Where frontier areas were tamed along this great Brazilian border, this tended to be a consequence of the activities of the religious orders, which effectively created new frontiers, as they penetrated into regions as yet unsettled by Europeans, and then imposed upon them their own brand of Christian peace. It was a method of colonization also employed by the French, but alien to the ways of a British colonial world that had no religious orders and all too few ministers willing to dedicate their lives to the conversion of the Indians. Its extensive use by the Spaniards, not only on the borders of Brazil, but also in pushing forward the boundaries of Hispanic culture into the far north of Mexico and Florida, gave the borderlands of Spain's empire in America a dynamic distinct from that of the British American borderlands.
The mission frontier system developed by the Spaniards - initially by the Franciscans, but increasingly during the seventeenth century by the Jesuits, who began moving into areas, like Arizona and the western coastal regions of North America, that the Franciscans had not reached - was a form of cultural activism intended to transform the indigenous peoples on the fringes of Spain's empire, and bring them into the orbit of Spanish civilization.

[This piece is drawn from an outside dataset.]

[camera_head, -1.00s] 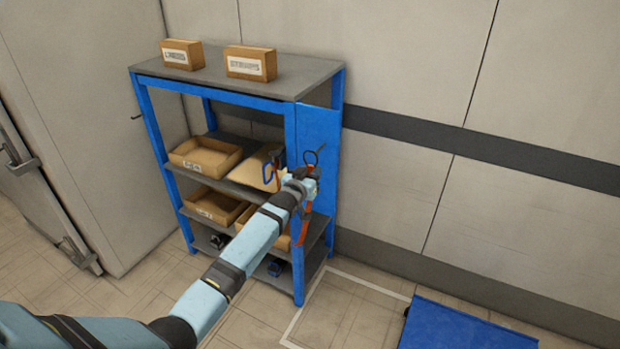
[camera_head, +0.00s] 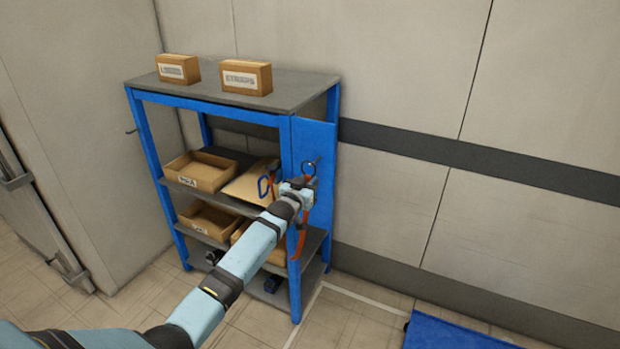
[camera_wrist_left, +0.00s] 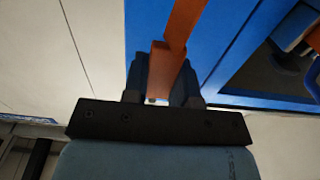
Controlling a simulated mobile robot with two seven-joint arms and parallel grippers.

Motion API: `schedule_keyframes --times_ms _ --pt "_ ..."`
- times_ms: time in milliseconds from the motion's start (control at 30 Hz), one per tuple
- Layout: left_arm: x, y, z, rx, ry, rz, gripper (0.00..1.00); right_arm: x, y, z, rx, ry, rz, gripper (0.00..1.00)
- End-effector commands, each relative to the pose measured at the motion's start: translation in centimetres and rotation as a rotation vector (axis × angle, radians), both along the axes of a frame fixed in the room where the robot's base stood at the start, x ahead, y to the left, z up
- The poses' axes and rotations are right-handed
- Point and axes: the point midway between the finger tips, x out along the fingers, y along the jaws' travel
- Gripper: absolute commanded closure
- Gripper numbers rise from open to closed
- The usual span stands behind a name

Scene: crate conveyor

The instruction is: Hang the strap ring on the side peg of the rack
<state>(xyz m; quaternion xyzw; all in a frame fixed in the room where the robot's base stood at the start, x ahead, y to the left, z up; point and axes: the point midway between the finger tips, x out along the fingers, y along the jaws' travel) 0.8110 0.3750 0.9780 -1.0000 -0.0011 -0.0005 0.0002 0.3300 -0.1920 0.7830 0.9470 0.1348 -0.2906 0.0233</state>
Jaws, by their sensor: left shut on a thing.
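The blue rack (camera_head: 313,140) stands against the wall, its blue side panel facing right. My left gripper (camera_head: 300,184) is at that panel, shut on the orange strap (camera_head: 302,236). The strap also shows between the fingers in the left wrist view (camera_wrist_left: 172,60), where the gripper (camera_wrist_left: 160,88) is close to blue rack parts. The dark strap ring (camera_head: 308,168) is just above the gripper, in front of the panel. A small dark peg tip (camera_head: 317,160) shows beside it. I cannot tell whether the ring is around the peg. My right gripper is not in view.
Two labelled boxes, one at the left (camera_head: 178,69) and one at the right (camera_head: 246,77), stand on the rack's top. Open bins (camera_head: 200,171) fill the shelves. A blue platform (camera_head: 455,333) lies on the floor at lower right.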

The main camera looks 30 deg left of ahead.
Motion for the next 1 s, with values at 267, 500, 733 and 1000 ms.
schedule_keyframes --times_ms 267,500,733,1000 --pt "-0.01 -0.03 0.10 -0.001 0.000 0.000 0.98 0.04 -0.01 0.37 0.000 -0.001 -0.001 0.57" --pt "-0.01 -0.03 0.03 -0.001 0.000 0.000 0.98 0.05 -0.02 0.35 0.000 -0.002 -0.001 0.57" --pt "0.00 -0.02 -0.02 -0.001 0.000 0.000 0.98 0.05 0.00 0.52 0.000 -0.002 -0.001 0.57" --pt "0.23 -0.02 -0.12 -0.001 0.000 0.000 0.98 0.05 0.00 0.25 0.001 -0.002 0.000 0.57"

While there were disagreements both between and within the religious orders as to the desirability or necessity of turning Indians into Spanish speakers,80 their aim was to acculturate them to accept Spanish Christianity and Spanish norms of civility. Where possible, the initial approach was that of more or less subtle persuasion,S1 but the end result, which involved the relocation of Indian converts into new settlements or reducciones, was to turn their world upside down. Drastic changes to that world had already been occurring as a result of contacts, either at first or second hand, with European intruders into indigenous territory. The coming of the missions, however, effectively meant a system of forced acculturation designed to bring them within the frontiers of an alien Spanish world.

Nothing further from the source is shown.